Pour avoir effectué beaucoup d’observations animales en étant enfant en milieu naturel, je sais les efforts de patience et de silence qu’il faut pour, parfois, avoir ces offrandes de la Nature. Observer devient vraiment quelque chose de précieux, d’éphémère, et savoir observer une véritable discipline. C’est quelque chose qui se mérite et qui n’est d’ailleurs pas toujours récompensée. C’est ainsi. Faire une image tout autant. Et en faire un récit, une exigence supplémentaire. Un acte cette fois-ci délibéré et littéraire. Une sublimation de la chose vue et éprouvée qui devient narration pour tenter, par une fiction des choses, d’exprimer une vision du monde. Non en faisant un catalogue du vivant, ou bien une collection des animaux vus, cochés, répertoriés, reconnaissables, mais par le sensible exprimer une sourde inquiétude tout autant qu’un émerveillement de gamin.
C’est, paraît-il, ce que font les artistes, comme Luis Buñuel avec La Mort en ce jardin, film mal-aimé réalisé en 1956, et qui prête son titre à ma série.
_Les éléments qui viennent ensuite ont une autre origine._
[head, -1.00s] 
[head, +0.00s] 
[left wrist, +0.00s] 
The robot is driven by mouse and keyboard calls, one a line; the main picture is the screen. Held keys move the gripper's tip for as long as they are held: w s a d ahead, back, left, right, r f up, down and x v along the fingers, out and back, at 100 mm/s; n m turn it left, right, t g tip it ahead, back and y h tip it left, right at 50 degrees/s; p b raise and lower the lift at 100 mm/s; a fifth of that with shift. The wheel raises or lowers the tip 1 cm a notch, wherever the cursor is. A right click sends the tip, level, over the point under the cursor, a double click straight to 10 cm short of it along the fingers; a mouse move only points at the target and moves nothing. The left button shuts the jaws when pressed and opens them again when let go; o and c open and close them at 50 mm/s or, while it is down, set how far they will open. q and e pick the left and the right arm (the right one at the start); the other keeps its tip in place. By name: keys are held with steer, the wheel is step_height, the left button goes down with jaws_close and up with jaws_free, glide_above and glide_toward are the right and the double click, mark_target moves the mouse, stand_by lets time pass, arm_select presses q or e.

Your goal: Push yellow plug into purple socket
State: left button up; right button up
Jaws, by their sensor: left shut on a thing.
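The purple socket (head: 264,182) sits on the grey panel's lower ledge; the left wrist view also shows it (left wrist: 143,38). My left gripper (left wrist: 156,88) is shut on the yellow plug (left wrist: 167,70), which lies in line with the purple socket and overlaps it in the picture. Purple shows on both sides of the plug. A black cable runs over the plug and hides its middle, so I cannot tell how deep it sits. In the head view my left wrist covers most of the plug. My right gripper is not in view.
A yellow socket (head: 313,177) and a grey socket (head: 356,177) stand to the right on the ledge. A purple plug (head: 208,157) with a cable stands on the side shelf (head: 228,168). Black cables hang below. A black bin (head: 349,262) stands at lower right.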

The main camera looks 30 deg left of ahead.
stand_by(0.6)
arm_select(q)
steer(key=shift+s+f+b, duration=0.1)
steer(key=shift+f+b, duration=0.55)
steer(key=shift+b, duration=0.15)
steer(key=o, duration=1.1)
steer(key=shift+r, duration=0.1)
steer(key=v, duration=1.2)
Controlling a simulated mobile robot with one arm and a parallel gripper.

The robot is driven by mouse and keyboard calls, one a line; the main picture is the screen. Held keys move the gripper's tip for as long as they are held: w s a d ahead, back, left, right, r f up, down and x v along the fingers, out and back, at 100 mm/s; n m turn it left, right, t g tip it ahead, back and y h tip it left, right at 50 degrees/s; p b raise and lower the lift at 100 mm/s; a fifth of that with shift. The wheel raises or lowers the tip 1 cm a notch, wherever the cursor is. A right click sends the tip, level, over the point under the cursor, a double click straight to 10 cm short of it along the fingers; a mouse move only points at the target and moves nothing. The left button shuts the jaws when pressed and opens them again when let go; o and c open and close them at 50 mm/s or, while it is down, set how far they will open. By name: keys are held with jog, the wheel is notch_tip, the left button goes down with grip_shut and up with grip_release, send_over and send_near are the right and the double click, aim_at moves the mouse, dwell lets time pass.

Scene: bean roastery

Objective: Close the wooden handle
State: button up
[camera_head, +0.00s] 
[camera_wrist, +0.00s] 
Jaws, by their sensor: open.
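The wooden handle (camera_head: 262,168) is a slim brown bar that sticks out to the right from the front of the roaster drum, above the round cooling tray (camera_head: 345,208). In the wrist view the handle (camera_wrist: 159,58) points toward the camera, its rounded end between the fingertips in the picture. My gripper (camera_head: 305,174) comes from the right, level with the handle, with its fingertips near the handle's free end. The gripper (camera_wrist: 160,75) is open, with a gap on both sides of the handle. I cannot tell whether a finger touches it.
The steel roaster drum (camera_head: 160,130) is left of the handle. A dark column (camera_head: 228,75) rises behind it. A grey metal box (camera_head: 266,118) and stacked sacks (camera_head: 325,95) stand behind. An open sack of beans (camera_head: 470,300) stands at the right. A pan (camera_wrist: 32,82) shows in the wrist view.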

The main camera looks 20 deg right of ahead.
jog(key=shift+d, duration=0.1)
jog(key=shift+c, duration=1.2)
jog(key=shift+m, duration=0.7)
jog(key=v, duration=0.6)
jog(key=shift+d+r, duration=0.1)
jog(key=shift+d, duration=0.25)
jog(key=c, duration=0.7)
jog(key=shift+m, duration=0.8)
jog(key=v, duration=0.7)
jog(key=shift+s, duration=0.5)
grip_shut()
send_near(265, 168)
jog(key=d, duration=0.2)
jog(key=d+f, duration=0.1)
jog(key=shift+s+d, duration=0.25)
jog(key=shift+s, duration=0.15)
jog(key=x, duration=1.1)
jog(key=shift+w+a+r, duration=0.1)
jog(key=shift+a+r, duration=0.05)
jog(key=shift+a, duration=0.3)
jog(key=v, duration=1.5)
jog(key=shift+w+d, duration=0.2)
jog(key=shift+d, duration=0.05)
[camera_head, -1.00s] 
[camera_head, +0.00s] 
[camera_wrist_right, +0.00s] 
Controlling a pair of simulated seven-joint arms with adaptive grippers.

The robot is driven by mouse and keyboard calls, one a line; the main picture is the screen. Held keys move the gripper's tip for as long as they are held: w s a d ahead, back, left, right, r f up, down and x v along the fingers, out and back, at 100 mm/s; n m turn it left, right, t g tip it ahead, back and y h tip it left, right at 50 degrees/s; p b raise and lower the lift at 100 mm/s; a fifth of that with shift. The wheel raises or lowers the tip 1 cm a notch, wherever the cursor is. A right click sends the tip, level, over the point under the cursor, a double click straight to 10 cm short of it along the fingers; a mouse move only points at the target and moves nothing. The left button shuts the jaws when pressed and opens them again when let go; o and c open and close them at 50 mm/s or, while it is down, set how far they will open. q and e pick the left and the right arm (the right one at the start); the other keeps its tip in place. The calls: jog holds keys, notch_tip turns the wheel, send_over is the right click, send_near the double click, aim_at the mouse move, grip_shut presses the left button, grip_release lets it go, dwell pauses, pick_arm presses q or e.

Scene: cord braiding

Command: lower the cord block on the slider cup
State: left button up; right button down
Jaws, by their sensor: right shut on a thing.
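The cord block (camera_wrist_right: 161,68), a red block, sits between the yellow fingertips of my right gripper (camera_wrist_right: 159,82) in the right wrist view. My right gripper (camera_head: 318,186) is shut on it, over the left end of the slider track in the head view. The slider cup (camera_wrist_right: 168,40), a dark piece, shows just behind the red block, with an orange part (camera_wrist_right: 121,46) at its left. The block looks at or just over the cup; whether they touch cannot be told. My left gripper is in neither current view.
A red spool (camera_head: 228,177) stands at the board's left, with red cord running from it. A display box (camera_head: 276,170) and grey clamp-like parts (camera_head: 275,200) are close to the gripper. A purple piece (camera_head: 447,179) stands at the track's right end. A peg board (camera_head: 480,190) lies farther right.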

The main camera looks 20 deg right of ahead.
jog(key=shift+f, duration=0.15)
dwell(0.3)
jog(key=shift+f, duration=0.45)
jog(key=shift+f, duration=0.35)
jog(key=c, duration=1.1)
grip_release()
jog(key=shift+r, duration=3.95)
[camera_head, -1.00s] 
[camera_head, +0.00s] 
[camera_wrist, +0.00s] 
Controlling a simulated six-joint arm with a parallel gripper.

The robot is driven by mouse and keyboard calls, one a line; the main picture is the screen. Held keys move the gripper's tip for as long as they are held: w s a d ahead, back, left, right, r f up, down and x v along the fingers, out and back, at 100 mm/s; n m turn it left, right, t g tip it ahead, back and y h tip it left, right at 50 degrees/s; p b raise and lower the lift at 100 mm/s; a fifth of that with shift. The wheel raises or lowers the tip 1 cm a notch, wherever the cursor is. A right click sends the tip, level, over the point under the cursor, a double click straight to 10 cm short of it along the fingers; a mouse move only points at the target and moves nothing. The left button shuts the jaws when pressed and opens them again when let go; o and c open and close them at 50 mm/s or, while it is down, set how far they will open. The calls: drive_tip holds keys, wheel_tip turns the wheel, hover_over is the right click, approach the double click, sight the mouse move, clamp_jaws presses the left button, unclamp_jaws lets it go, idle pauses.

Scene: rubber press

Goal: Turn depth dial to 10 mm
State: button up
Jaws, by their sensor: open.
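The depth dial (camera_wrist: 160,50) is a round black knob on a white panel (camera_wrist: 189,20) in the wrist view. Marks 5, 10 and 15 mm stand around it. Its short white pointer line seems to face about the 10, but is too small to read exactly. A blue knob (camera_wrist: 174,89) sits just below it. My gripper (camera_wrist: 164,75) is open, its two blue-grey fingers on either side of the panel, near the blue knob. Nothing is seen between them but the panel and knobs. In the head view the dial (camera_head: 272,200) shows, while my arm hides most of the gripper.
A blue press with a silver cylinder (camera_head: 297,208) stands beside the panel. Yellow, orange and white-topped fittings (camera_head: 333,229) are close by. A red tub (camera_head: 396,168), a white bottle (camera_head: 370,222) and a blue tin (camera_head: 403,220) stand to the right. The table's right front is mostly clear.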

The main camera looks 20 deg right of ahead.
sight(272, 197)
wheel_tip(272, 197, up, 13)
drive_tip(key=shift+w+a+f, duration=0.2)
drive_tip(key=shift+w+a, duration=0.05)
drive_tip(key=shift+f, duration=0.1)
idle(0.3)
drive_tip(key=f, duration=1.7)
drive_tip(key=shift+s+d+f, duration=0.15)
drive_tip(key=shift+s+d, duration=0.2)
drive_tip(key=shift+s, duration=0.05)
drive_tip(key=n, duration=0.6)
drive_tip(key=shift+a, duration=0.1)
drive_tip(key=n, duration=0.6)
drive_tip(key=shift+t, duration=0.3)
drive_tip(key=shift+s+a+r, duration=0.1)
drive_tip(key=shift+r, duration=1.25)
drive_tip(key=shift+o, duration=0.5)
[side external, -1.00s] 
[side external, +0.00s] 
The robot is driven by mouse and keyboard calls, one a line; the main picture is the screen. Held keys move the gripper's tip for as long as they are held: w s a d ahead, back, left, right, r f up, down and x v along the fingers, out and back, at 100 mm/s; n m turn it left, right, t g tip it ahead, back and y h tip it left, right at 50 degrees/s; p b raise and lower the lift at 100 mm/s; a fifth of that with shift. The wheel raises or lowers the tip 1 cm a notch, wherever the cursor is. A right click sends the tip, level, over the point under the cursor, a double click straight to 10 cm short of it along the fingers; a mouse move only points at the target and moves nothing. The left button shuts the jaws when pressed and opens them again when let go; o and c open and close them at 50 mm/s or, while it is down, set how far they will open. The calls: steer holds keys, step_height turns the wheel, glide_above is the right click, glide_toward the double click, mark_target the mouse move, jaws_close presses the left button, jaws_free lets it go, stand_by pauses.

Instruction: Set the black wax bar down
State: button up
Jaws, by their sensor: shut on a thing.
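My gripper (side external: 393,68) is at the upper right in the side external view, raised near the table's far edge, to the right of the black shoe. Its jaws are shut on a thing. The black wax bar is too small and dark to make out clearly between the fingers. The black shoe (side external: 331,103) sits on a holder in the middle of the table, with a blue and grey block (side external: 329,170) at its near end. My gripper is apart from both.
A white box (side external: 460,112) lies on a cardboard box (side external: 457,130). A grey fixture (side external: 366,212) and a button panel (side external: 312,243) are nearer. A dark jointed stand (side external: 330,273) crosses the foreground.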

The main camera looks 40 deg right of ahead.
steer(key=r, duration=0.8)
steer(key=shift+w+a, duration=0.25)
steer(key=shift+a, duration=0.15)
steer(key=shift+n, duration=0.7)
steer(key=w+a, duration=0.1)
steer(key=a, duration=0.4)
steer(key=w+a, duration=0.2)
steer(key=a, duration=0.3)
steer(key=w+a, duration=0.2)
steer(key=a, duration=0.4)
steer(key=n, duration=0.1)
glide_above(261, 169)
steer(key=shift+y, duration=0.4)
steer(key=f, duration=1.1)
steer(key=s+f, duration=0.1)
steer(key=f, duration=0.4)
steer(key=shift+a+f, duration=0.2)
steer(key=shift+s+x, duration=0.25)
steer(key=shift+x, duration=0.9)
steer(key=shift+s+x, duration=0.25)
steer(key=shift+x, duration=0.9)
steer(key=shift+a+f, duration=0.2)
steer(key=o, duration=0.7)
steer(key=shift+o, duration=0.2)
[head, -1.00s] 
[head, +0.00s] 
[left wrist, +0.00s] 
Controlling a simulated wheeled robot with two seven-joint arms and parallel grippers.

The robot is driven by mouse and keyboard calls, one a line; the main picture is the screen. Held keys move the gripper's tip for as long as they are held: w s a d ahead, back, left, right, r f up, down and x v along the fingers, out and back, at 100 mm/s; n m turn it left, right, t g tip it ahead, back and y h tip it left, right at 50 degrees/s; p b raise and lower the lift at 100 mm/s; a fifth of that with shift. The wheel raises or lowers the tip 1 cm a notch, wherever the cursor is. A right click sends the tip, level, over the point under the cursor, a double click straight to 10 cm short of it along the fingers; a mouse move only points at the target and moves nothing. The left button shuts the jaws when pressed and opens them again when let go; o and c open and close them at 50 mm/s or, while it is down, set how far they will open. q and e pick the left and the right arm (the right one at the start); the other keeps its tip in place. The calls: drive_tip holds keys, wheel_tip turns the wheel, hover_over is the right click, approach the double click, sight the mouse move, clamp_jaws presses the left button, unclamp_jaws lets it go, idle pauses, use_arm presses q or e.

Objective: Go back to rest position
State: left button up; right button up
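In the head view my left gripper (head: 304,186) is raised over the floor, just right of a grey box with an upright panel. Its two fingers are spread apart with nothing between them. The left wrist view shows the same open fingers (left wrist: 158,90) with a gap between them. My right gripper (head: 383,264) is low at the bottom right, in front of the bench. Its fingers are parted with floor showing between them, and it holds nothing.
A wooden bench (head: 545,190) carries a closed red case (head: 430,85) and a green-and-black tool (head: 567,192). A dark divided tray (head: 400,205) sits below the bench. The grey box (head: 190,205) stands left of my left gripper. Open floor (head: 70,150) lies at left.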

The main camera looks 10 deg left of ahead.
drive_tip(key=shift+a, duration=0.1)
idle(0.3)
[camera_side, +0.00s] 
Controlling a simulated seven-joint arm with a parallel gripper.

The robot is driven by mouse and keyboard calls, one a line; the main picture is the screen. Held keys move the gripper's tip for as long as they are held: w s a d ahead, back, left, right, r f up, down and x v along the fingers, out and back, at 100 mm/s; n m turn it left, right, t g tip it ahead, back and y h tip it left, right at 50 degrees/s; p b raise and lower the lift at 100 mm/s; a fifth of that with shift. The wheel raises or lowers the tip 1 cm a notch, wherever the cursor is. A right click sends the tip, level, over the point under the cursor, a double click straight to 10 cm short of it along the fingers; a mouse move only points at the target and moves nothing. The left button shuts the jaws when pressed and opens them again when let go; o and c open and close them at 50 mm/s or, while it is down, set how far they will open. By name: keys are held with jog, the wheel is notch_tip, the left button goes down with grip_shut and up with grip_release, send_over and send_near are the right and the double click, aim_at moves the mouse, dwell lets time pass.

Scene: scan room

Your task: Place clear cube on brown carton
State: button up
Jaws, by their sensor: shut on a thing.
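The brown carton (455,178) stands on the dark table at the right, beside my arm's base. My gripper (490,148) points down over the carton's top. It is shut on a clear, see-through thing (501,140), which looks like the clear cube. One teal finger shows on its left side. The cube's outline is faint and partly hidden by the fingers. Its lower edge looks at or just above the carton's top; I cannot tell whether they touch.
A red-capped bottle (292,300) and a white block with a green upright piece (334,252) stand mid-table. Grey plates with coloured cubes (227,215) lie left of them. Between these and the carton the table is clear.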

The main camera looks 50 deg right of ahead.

Son Eastmancolor qui vire dans le temps, lui donnant un côté déjà suranné. On y retrouve les thématiques chères au maître hispano-mexicain « avec une tonalité naturaliste où l’on ressent le monde primitif et archaïque sous les mondes sociaux […] ». « Décomposition charnelle, mais aussi d’un état de civilisation, La mort en ce jardin sent la pourriture du monde primitif ». « Ce jardin n’est pas un Jardin d’Éden » – Jean-Luc Lacuve – Ciné-club de Caen – 28 mai 2010, qui a su bien mieux que moi, mettre en mot ce que je percevais confusément en visionnant ce film bien intrigant.